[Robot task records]
[BEGIN]
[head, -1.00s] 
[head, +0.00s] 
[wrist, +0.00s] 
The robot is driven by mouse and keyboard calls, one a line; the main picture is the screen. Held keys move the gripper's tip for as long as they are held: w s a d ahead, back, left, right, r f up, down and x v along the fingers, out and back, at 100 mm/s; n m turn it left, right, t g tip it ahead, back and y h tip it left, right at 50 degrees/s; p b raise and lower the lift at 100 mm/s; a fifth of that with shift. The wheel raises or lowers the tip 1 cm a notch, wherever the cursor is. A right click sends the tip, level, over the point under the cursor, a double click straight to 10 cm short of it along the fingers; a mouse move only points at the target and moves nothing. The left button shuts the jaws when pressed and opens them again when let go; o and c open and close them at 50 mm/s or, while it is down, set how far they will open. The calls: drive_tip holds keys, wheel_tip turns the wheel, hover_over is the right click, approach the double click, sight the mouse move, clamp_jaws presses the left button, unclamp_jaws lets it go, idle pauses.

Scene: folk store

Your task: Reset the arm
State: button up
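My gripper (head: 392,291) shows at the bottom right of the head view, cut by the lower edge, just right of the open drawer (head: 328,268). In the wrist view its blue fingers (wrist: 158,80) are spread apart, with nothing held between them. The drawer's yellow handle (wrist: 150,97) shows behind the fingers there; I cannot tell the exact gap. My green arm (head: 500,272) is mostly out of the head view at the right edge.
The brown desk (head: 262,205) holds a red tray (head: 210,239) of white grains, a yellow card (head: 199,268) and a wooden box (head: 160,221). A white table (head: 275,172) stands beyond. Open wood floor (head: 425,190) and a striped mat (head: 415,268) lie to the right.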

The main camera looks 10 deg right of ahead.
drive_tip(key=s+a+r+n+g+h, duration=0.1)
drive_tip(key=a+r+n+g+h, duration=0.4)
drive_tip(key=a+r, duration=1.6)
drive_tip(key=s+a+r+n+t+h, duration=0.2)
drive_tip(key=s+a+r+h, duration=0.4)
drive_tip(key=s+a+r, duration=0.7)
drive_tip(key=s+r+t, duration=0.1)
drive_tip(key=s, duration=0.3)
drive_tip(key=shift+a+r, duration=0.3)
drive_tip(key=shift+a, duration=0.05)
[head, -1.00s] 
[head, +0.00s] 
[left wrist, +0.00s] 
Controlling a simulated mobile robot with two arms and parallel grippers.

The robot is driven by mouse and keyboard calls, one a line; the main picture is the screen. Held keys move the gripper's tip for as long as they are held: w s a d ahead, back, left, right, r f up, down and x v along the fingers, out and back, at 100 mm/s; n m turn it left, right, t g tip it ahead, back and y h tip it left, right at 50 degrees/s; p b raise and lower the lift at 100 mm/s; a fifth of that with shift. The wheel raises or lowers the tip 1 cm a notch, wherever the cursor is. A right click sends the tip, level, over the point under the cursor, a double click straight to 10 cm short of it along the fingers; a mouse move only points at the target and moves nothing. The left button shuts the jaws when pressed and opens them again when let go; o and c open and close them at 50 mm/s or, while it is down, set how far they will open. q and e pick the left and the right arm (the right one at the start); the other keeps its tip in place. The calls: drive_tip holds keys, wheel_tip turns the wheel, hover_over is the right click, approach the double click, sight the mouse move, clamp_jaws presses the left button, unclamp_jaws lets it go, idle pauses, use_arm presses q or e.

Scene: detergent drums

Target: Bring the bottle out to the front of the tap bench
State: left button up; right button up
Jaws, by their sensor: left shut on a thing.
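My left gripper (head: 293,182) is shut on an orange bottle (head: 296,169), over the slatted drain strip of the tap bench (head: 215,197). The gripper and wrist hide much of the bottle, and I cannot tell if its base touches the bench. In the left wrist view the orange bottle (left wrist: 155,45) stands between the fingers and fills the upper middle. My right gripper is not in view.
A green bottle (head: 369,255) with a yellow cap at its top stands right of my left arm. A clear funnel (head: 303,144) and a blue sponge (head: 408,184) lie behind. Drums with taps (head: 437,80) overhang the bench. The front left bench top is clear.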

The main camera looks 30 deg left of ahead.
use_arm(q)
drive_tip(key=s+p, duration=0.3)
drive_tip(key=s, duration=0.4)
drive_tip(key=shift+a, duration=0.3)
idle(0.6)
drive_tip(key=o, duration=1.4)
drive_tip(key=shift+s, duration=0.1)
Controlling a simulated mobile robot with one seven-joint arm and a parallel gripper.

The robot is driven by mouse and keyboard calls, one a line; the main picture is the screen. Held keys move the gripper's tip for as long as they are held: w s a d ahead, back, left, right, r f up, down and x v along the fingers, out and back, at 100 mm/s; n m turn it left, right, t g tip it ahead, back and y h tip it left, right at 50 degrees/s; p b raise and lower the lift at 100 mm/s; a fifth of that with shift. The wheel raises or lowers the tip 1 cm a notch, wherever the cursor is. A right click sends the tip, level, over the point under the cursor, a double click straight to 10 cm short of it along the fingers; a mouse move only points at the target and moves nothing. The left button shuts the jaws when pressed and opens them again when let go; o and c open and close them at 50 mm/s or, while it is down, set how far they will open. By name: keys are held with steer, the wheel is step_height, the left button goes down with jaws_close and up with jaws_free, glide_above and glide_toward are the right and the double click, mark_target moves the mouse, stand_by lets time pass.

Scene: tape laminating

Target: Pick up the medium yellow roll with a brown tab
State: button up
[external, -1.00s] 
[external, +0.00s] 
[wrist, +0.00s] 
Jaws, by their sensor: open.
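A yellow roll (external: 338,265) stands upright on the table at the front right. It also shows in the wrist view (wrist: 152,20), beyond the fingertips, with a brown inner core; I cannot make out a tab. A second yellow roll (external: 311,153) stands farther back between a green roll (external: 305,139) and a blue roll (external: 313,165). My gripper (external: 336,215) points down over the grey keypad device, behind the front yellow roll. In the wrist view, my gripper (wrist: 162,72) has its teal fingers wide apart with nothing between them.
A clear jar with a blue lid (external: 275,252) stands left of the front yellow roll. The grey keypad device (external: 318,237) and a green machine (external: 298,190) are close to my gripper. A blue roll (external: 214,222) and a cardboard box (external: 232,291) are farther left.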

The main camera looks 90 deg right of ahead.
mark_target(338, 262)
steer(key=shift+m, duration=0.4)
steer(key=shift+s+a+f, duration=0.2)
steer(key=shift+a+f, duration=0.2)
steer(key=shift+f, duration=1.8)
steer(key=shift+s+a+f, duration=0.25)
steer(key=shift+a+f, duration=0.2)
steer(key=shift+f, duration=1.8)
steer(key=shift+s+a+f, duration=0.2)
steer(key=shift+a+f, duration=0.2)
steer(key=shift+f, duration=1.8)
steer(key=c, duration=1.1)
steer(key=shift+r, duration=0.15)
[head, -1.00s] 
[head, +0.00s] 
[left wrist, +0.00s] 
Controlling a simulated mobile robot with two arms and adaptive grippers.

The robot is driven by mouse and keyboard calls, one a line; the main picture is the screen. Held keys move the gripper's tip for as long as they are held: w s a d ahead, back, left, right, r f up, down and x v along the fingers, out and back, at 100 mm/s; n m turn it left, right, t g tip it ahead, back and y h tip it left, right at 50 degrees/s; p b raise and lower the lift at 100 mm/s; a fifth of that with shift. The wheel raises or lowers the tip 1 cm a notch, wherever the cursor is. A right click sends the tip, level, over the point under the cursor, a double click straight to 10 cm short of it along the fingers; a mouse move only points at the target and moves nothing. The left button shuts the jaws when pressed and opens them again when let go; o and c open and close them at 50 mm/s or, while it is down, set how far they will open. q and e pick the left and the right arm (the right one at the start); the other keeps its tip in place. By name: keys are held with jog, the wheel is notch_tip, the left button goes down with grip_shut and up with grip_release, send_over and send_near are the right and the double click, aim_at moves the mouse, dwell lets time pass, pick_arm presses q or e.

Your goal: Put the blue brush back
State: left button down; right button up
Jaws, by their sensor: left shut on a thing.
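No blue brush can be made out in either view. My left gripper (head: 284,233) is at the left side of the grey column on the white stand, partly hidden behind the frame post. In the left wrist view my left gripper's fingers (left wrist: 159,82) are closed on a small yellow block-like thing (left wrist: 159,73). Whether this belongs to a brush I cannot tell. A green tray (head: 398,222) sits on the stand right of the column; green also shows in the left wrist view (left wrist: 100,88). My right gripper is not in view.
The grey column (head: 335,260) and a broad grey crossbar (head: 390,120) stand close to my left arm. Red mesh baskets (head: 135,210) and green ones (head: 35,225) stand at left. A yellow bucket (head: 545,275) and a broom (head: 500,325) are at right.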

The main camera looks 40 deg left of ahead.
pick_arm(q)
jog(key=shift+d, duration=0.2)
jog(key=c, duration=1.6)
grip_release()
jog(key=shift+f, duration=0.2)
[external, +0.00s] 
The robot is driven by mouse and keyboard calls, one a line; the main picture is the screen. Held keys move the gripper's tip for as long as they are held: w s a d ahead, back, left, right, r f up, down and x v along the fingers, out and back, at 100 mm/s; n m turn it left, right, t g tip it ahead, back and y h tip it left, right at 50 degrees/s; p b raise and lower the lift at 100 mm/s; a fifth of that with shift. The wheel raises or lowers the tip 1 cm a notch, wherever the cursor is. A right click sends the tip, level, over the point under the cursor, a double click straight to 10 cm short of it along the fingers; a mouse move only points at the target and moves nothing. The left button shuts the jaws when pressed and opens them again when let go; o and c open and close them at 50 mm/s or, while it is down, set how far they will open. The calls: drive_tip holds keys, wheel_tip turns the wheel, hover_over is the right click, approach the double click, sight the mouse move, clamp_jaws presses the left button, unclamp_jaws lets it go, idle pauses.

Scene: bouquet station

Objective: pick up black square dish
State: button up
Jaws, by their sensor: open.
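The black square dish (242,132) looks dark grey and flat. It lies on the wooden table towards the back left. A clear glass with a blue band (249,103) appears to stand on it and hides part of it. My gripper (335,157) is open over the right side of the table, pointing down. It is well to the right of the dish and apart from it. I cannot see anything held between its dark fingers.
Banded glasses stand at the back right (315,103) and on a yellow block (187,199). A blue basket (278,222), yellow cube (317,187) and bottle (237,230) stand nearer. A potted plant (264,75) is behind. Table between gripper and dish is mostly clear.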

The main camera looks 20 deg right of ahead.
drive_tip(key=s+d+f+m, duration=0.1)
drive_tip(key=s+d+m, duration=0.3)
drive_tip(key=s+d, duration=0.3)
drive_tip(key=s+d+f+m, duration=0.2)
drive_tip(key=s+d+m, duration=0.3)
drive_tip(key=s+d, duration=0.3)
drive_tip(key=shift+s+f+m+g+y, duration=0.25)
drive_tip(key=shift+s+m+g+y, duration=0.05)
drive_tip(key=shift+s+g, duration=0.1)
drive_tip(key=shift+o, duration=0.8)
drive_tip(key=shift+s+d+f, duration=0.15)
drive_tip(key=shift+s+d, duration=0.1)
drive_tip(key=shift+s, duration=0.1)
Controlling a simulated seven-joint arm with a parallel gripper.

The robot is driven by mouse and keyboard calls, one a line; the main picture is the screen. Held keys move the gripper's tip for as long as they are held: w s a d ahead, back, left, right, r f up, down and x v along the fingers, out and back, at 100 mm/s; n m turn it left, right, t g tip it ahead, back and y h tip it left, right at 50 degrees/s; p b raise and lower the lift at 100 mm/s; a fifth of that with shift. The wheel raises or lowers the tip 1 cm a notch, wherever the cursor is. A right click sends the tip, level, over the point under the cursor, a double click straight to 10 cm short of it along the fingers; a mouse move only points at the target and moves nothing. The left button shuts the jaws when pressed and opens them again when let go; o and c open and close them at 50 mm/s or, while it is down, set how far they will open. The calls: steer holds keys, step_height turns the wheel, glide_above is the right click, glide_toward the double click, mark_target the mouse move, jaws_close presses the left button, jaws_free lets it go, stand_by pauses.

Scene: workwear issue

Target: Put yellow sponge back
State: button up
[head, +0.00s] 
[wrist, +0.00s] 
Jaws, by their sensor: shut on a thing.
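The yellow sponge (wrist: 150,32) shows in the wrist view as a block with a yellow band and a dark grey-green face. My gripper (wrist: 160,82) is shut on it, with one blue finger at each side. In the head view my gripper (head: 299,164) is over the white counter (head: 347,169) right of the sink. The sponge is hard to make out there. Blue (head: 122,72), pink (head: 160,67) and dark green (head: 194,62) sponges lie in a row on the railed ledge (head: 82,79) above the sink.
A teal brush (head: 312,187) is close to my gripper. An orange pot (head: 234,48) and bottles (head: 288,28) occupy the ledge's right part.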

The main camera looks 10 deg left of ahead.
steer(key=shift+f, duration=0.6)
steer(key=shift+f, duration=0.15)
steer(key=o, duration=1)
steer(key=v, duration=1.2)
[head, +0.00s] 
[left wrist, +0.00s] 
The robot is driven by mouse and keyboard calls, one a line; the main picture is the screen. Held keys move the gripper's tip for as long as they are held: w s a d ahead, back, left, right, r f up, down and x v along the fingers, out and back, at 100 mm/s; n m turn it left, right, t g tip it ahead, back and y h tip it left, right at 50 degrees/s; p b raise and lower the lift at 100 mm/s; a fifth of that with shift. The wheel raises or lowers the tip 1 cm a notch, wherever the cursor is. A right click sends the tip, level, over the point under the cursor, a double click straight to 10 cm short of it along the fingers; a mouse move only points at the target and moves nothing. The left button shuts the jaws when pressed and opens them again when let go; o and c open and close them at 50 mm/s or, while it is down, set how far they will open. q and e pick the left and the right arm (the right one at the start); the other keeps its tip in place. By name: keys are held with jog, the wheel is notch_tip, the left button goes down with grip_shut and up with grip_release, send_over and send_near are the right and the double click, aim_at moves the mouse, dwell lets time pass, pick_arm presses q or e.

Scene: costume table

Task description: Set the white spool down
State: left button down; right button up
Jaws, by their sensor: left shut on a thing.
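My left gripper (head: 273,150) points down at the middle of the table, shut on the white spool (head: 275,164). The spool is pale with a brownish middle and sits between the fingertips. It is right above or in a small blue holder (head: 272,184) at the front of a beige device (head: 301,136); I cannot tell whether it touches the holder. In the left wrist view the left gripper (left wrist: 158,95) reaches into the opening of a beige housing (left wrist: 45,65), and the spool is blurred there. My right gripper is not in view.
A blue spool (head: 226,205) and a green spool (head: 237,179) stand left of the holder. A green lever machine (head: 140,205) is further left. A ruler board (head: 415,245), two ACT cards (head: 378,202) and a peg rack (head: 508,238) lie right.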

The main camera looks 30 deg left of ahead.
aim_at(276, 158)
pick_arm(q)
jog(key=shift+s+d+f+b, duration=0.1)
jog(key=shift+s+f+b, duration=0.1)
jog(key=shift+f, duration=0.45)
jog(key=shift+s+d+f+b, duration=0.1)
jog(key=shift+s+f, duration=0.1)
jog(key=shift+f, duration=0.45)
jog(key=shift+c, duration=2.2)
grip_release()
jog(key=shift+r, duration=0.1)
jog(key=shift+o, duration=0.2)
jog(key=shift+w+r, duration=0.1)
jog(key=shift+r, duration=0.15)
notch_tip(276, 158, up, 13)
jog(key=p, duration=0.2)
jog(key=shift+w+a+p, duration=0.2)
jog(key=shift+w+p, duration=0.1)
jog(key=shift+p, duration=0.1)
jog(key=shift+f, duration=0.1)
[END]
_Stated goal_. Each line holding the word "joint" counts once; report the total and nothing else.

_Task result_. 2